**Provided material:**
— START —
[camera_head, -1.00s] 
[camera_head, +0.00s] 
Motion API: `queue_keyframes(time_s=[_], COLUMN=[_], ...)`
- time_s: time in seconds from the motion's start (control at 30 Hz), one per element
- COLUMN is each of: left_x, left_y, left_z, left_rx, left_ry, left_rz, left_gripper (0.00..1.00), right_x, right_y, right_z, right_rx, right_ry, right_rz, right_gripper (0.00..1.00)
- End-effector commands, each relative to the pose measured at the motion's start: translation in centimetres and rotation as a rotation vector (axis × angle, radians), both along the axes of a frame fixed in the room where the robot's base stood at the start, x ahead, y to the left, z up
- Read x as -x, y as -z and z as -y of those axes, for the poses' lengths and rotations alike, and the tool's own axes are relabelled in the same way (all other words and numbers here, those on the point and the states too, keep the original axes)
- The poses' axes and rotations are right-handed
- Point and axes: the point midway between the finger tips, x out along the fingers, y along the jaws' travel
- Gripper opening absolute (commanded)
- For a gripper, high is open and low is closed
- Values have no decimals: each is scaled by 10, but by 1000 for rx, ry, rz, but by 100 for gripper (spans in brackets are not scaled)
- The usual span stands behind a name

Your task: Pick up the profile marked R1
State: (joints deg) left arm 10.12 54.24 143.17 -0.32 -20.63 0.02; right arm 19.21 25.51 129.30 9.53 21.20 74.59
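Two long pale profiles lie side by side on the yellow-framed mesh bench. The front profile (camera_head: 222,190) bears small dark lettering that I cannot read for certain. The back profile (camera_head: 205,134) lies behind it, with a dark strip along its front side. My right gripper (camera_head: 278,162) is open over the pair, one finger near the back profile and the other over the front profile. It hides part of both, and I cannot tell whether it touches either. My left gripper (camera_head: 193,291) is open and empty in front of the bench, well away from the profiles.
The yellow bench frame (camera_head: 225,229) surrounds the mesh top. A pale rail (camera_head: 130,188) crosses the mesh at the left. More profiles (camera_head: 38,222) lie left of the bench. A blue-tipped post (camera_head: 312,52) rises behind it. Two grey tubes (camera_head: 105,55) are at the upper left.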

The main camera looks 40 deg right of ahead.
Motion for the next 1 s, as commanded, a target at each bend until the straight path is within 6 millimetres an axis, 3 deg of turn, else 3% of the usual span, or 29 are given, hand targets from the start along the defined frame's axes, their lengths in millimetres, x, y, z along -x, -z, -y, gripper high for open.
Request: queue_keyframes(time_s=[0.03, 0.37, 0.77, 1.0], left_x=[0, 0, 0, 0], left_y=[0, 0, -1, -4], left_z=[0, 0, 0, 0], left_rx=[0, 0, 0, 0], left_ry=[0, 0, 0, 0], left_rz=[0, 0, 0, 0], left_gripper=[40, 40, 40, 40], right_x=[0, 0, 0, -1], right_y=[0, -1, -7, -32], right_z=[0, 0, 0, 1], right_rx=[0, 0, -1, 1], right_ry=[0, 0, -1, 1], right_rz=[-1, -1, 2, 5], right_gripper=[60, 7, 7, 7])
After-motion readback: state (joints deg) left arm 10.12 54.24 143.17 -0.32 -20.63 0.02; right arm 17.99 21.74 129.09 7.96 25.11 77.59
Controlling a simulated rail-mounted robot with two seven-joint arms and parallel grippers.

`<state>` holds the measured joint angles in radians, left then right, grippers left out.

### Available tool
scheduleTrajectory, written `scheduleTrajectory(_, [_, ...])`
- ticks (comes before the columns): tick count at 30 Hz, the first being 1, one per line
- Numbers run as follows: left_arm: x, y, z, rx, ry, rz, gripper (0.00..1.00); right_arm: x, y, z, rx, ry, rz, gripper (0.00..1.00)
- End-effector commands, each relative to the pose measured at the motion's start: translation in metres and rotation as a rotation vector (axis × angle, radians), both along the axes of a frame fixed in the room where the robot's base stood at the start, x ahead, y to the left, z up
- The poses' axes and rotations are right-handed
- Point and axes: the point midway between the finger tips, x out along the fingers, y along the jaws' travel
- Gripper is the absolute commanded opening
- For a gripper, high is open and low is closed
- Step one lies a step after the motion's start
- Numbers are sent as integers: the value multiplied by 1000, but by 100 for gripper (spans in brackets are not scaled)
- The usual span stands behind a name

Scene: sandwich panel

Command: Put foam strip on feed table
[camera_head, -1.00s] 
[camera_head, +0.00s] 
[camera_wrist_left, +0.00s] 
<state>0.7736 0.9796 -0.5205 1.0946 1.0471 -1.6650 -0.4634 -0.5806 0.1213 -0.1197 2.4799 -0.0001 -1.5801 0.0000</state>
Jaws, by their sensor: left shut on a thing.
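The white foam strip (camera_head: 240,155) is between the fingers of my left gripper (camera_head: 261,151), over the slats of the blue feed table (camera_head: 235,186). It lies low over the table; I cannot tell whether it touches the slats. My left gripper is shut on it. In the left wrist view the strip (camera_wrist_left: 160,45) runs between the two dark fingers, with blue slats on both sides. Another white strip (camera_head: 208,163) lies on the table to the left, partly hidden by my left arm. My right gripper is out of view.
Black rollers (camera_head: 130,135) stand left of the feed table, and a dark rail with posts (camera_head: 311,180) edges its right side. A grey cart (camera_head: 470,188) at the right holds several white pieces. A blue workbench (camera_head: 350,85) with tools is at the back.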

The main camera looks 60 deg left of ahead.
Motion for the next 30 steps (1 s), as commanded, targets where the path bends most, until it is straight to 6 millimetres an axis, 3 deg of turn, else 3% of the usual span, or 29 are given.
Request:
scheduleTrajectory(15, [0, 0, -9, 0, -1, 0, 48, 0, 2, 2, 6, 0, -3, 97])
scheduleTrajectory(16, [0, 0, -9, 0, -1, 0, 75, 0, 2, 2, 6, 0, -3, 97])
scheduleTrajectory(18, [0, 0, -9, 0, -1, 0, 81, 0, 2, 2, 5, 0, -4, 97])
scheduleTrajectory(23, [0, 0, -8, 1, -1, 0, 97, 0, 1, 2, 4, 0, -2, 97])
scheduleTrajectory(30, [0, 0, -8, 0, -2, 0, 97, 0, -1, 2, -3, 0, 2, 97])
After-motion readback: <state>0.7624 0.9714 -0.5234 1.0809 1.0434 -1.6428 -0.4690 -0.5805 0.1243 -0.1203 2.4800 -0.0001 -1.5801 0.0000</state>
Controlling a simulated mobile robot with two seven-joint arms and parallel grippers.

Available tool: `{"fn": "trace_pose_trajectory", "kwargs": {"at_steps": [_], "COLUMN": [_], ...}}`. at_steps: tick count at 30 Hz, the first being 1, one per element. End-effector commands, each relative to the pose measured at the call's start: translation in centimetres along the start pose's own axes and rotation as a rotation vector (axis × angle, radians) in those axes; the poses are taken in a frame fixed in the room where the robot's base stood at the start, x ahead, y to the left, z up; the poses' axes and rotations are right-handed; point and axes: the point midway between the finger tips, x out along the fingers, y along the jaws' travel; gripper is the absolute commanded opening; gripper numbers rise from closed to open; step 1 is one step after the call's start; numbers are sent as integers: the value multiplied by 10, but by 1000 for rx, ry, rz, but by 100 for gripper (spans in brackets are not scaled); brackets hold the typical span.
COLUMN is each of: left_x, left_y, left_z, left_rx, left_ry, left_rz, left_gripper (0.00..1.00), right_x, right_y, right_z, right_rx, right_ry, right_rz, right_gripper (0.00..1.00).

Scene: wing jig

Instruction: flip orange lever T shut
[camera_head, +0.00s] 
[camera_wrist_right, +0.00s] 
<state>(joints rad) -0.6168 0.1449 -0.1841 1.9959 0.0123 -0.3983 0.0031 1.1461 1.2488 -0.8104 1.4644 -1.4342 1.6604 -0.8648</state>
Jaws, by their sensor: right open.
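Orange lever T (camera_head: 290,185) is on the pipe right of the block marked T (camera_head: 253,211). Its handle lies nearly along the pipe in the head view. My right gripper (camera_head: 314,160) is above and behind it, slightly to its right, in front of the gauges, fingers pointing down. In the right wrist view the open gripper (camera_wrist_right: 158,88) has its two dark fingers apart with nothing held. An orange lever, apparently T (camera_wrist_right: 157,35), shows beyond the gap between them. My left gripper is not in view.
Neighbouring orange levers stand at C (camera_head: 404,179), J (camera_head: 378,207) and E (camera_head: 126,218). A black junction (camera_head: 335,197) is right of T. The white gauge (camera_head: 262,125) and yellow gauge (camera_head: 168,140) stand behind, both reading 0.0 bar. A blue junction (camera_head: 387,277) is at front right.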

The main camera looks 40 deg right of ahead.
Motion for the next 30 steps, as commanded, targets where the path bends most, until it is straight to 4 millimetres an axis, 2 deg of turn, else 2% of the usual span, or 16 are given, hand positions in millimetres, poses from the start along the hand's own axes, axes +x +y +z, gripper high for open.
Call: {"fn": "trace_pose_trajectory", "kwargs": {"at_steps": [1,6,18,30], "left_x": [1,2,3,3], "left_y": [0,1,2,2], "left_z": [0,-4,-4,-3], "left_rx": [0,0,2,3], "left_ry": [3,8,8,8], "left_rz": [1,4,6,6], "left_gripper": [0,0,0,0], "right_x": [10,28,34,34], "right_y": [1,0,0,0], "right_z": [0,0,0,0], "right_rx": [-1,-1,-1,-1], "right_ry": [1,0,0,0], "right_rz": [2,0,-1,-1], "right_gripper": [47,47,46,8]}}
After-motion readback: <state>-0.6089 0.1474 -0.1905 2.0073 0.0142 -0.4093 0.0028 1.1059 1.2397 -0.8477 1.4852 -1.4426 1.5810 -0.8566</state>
— END —
**Problem requirements:**
Each line from the one holding "Motion for the next 1" to the one holding "- ticks (comes", those two included, is to be transcribed exactly, and no other line.

**Final result:**
Motion for the next 1 s, as commanded, a target at each bend until the straight path is within 6 millimetres an axis, 3 deg of turn, else 3% of the usual span, or 29 are given, hand targets from the start along the defined frame's axes, their lengths in millimetres, x, y, z along -x, -z, -y, gripper high for open.
Request: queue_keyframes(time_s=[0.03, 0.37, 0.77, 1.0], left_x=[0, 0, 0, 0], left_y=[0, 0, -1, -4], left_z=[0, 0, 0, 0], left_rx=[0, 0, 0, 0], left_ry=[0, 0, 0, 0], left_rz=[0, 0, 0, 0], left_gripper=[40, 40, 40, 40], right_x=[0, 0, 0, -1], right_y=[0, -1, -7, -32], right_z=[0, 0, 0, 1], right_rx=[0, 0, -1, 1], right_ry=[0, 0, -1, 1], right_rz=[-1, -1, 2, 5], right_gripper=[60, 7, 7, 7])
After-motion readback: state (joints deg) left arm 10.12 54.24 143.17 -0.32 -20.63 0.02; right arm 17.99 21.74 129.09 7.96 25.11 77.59
Controlling a simulated rail-mounted robot with two seven-joint arms and parallel grippers.

`<state>` holds the measured joint angles in radians, left then right, grippers left out.

### Available tool
scheduleTrajectory, written `scheduleTrajectory(_, [_, ...])`
- ticks (comes before the columns): tick count at 30 Hz, the first being 1, one per line

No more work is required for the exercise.